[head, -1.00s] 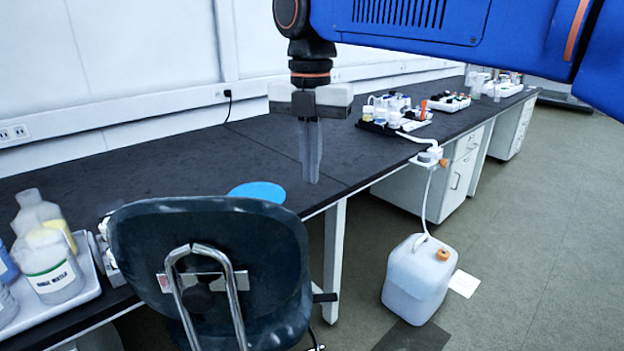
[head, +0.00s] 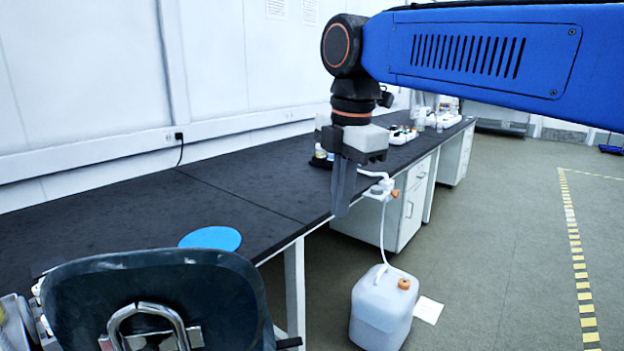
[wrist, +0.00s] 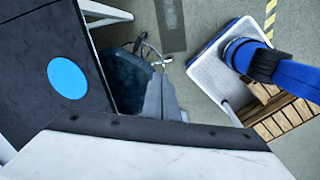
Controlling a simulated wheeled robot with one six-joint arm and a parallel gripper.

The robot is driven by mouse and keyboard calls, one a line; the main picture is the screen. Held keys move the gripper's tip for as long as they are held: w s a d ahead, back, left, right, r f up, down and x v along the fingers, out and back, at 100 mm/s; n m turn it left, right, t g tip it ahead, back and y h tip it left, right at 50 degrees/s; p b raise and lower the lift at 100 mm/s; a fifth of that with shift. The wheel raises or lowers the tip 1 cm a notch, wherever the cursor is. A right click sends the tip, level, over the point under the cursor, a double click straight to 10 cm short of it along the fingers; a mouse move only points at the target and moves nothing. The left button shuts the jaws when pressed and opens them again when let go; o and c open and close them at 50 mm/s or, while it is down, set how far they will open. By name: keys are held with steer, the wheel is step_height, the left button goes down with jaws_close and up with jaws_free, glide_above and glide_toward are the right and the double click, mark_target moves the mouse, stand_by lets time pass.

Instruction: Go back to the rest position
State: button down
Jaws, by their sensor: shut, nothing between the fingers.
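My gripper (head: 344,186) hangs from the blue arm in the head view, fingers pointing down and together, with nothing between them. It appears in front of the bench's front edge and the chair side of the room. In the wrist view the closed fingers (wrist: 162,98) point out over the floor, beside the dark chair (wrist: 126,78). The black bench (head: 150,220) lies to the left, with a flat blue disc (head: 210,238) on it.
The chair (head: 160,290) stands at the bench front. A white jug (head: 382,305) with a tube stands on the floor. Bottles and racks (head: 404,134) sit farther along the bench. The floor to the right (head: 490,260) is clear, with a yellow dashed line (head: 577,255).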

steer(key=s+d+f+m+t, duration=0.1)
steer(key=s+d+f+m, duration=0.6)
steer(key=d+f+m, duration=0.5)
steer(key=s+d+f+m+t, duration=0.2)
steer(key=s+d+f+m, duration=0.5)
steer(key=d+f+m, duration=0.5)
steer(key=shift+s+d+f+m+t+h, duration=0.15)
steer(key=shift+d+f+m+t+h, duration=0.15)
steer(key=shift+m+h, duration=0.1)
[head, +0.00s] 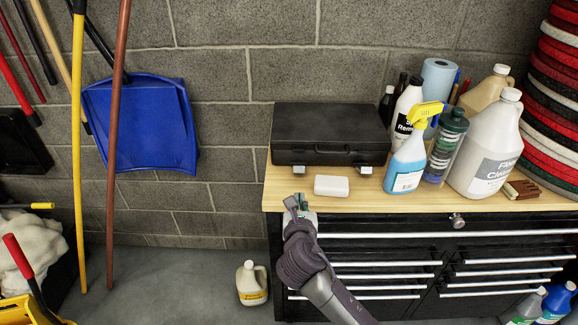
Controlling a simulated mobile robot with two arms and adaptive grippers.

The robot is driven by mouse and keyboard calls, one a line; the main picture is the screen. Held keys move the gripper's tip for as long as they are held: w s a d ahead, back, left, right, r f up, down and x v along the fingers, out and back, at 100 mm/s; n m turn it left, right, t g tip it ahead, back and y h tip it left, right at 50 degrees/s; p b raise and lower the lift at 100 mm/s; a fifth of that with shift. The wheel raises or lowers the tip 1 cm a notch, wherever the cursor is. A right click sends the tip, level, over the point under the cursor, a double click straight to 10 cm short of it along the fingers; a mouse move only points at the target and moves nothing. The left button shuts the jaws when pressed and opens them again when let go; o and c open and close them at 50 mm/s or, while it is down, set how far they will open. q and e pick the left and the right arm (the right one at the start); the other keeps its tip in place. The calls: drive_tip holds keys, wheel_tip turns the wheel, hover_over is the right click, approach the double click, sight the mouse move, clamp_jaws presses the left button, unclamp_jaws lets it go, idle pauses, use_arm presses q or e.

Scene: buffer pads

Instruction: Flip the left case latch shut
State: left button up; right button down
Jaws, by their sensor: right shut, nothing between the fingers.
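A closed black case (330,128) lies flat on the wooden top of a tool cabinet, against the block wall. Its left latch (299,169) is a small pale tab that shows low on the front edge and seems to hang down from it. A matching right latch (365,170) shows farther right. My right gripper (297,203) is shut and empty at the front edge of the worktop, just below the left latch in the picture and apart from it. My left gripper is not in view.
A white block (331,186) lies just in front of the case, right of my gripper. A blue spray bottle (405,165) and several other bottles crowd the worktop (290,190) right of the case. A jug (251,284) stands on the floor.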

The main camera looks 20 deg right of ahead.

==============================

• _What to work on_
Find each line that has the word "Instruction", then copy it out.

• _The response_
Instruction: Go back to the rest position
Instruction: Flip the left case latch shut

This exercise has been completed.